Request>
Drop every picture. Then return, exactly, the lines from the beginning of the listing below through the one containing "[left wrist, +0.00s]".

Rows about robot tasks:
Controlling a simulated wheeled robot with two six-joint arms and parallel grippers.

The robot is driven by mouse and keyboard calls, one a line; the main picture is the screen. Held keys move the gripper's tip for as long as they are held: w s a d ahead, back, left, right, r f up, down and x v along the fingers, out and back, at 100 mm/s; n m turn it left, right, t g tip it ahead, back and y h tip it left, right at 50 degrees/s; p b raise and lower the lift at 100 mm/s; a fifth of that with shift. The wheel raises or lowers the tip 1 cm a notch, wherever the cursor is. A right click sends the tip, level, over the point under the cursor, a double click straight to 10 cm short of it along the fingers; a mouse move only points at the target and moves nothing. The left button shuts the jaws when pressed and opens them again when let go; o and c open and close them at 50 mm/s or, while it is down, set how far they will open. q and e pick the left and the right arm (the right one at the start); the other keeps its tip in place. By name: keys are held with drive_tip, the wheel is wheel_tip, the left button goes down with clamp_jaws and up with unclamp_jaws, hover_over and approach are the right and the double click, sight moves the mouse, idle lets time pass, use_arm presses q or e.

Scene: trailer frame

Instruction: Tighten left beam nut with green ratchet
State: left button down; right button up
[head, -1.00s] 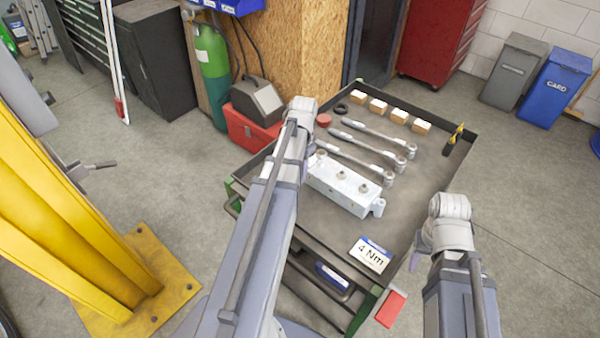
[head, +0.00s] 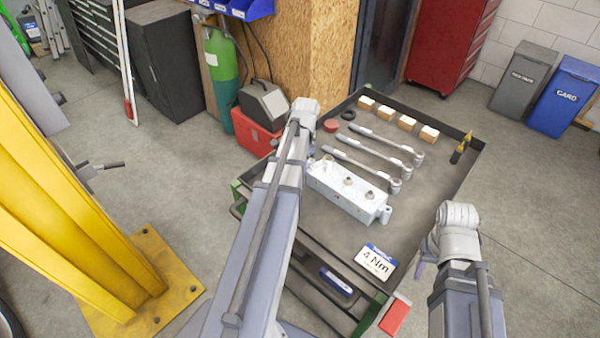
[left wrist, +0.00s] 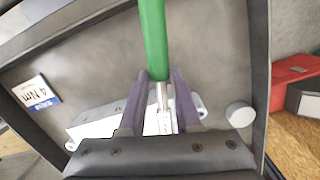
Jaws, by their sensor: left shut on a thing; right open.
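The green ratchet (left wrist: 153,45) shows in the left wrist view, with a green handle and a silver shaft between the fingers. My left gripper (left wrist: 160,98) is shut on it above the cart; in the head view my left arm hides the gripper and ratchet. A pale metal block (head: 345,190) with several round fittings on top lies on the cart. It shows partly behind the fingers in the left wrist view (left wrist: 95,122). I cannot tell which fitting, if any, is the left beam nut. My right gripper (head: 424,262) is open, beside the cart's right edge; its fingers are partly hidden.
The cart (head: 420,205) has a raised rim and holds silver wrenches (head: 385,145), small boxes (head: 407,123) and a 4 Nm sign (head: 376,262). A yellow post (head: 75,215) stands at left. A red toolbox (head: 256,135) sits behind the cart.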

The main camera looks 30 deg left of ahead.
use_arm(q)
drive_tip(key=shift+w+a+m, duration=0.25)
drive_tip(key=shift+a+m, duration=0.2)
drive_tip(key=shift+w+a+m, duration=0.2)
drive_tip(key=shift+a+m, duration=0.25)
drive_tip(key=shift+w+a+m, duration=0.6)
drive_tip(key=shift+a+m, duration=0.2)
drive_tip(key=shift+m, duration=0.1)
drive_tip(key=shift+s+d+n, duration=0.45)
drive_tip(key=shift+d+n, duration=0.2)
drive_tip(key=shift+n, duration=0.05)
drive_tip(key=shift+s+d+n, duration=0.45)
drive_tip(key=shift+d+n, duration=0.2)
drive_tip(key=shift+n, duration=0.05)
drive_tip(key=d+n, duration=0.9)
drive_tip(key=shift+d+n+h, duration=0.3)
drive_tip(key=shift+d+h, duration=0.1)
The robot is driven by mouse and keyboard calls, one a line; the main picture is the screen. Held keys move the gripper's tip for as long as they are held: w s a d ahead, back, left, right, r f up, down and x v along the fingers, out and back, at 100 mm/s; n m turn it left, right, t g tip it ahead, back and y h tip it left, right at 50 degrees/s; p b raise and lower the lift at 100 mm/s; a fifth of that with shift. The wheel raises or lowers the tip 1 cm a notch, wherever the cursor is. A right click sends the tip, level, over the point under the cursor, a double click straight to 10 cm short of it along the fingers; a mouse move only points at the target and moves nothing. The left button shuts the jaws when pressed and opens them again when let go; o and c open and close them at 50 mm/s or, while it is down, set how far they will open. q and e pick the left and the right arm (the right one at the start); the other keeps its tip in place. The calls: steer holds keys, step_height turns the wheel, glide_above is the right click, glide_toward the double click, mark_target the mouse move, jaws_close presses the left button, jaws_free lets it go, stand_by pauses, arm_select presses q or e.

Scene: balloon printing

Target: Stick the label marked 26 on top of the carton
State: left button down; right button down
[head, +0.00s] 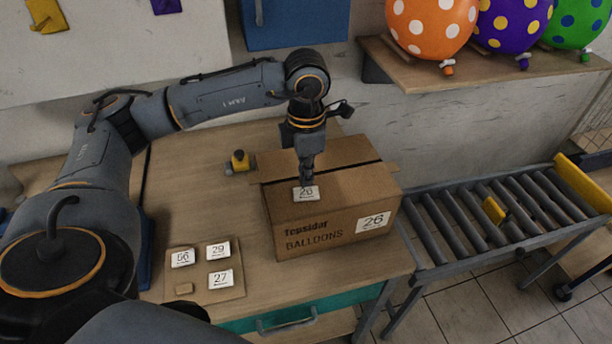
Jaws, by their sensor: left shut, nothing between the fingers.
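The brown carton (335,213) stands on the right part of the wooden table, its front printed "Topsider BALLOONS" with a white 26 sticker (374,222). The small white label marked 26 (306,193) lies on the carton's top, near its front left edge. My left gripper (305,181) points straight down just above this label, shut with nothing between its fingers. I cannot tell whether the fingertips touch the label. My right gripper is not in view.
A wooden board (231,291) holds labels 56 (183,258), 29 (218,250) and 27 (221,279). A yellow and black object (239,161) lies behind the carton's left side. A roller conveyor (480,217) adjoins the table at right. Balloons (432,28) sit on a shelf (480,72) above.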

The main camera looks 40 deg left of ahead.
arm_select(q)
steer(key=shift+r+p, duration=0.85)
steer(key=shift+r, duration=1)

Written solution>
Controlling a simulated wheeled robot with two six-joint arms and parallel grippers.

The robot is driven by mouse and keyboard calls, one a line; the main picture is the screen. Held keys move the gripper's tip for as long as they are held: w s a d ahead, back, left, right, r f up, down and x v along the fingers, out and back, at 100 mm/s; n m turn it left, right, t g tip it ahead, back and y h tip it left, right at 50 degrees/s; p b raise and lower the lift at 100 mm/s; a fifth of that with shift. The wheel raises or lowers the tip 1 cm a notch, wherever the cursor is. A right click sends the tip, level, over the point under the cursor, a double click straight to 10 cm short of it along the fingers; a mouse move only points at the target and moves nothing. The left button shuts the jaws when pressed and opens them again when let go; o and c open and close them at 50 mm/s or, while it is down, set how far they will open. q and e pick the left and the right arm (the right one at the start); the other keeps its tip in place. By name: keys are held with drive_tip, the wheel is wheel_tip, the left button goes down with clamp_jaws and up with unclamp_jaws, hover_over and approach are the right and the double click, sight moves the mouse, idle lets time pass, use_arm presses q or e.

Scene: trailer frame

Instruction: Tighten left beam nut with green ratchet
State: left button down; right button up
[head, -1.00s] 
[head, +0.00s] 
[left wrist, +0.00s] 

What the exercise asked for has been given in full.